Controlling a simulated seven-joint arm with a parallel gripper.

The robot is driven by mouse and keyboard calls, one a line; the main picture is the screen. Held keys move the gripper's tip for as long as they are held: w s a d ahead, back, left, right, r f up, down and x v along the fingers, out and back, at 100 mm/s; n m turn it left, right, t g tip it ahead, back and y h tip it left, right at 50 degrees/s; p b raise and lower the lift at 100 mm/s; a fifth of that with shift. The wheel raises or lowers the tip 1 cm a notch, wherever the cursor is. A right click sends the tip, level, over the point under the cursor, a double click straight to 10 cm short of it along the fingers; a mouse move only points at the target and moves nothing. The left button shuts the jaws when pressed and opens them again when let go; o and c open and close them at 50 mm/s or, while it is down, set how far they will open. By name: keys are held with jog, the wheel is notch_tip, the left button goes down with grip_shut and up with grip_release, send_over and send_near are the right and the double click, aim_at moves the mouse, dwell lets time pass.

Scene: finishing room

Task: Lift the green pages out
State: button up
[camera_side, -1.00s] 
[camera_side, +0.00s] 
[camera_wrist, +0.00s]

■ Written request ■
Write out the data exactly as it stands.

■ Solution for this task ■
Controlling a simulated seven-joint arm with a parallel gripper.

The robot is driven by mouse and keyboard calls, one a line; the main picture is the screen. Held keys move the gripper's tip for as long as they are held: w s a d ahead, back, left, right, r f up, down and x v along the fingers, out and back, at 100 mm/s; n m turn it left, right, t g tip it ahead, back and y h tip it left, right at 50 degrees/s; p b raise and lower the lift at 100 mm/s; a fifth of that with shift. The wheel raises or lowers the tip 1 cm a notch, wherever the cursor is. A right click sends the tip, level, over the point under the cursor, a double click straight to 10 cm short of it along the fingers; a mouse move only points at the target and moves nothing. The left button shuts the jaws when pressed and opens them again when let go; o and c open and close them at 50 mm/s or, while it is down, set how far they will open. By name: keys are held with jog, the wheel is notch_tip, the left button goes down with grip_shut and up with grip_release, send_over and send_near are the right and the double click, aim_at moves the mouse, dwell lets time pass.

Scene: finishing room

Task: Lift the green pages out
State: button up
[camera_side, -1.00s] 
[camera_side, +0.00s] 
[camera_wrist, +0.00s]

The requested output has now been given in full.